### The problem
Copy all lines holding the word "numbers" from the entries.

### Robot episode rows
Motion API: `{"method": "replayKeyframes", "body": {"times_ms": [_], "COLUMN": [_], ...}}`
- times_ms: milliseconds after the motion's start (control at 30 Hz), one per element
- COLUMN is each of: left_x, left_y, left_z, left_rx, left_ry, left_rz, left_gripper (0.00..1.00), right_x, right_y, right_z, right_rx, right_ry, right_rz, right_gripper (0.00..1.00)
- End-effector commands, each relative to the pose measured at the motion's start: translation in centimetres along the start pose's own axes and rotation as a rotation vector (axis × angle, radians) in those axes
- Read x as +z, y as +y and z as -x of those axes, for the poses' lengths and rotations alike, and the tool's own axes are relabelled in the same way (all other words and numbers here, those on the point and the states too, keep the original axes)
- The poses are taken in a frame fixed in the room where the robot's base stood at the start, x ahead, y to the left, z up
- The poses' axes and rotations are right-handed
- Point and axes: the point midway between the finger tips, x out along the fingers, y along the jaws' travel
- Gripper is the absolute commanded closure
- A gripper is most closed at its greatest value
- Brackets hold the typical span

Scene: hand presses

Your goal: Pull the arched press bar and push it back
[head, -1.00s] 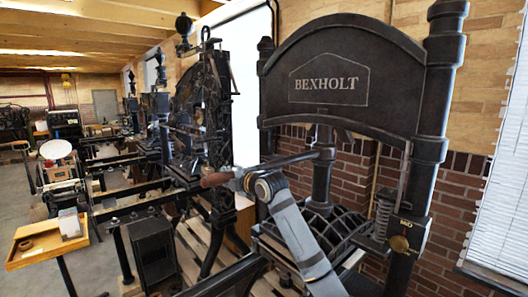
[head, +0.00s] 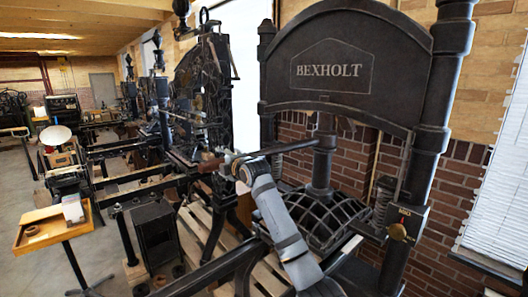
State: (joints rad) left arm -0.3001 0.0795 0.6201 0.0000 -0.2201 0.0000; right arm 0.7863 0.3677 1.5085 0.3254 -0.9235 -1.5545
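The press bar (head: 290,149) is a dark rod running left from the central column of the arched black press (head: 334,72) marked BEXHOLT. A brown wooden handle (head: 209,163) forms its left end. My right gripper (head: 230,164) is at the inner end of this handle, where handle and rod meet, and appears shut around it. The fingertips are small and partly hidden by the wrist. My right arm (head: 280,220) reaches up to it from the bottom of the view. My left gripper is not in view.
Below the bar is a dark ribbed dome (head: 325,215) on the press bed. More old presses (head: 195,100) line the wall at left. A wooden stand (head: 45,229) is at lower left, with open floor around it.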

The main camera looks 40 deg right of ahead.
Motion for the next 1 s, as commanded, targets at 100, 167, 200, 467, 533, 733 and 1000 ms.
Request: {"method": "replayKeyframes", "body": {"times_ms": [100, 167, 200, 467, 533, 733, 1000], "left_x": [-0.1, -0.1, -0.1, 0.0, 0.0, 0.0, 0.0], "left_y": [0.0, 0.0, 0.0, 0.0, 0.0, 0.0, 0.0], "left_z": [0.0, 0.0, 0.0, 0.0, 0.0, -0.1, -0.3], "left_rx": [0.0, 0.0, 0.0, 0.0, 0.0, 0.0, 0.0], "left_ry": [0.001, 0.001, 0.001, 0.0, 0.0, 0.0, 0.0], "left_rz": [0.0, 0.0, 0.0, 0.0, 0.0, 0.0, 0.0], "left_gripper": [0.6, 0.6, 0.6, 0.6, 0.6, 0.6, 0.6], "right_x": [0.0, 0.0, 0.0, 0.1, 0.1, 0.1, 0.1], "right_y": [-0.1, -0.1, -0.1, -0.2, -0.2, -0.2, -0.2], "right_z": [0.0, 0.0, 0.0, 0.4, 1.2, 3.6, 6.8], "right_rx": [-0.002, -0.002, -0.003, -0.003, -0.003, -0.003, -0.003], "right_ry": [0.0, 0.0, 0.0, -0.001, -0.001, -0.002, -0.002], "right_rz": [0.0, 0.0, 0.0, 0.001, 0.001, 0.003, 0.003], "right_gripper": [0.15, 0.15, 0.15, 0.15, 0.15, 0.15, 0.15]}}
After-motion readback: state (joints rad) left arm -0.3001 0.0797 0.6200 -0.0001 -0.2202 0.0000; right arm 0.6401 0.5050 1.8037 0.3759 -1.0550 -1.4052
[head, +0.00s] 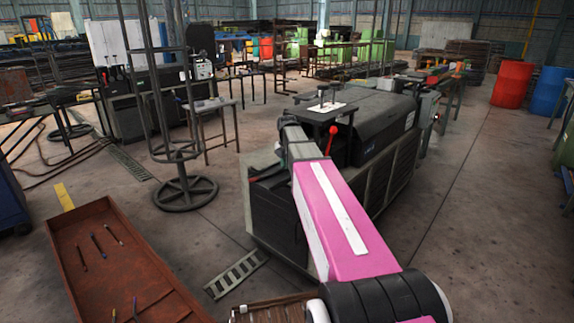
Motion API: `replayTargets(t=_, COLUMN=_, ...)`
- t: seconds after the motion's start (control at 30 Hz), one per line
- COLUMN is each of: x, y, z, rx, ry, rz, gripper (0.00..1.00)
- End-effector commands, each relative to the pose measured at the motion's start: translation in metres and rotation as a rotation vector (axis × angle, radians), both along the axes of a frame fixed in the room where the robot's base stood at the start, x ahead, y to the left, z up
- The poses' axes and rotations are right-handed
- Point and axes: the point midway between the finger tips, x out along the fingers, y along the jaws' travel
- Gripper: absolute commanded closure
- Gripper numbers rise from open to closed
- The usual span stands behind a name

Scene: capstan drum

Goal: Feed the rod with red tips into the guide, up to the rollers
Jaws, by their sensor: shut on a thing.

### Answer to the task
- Read x as +z, y as +y and z as -x of those axes, for the poses' lengths and rotations alike, and the tool's own axes are relabelled in the same way (all other words and numbers here, those on the point and the states too, keep the original axes)
- Gripper numbers rise from open to closed

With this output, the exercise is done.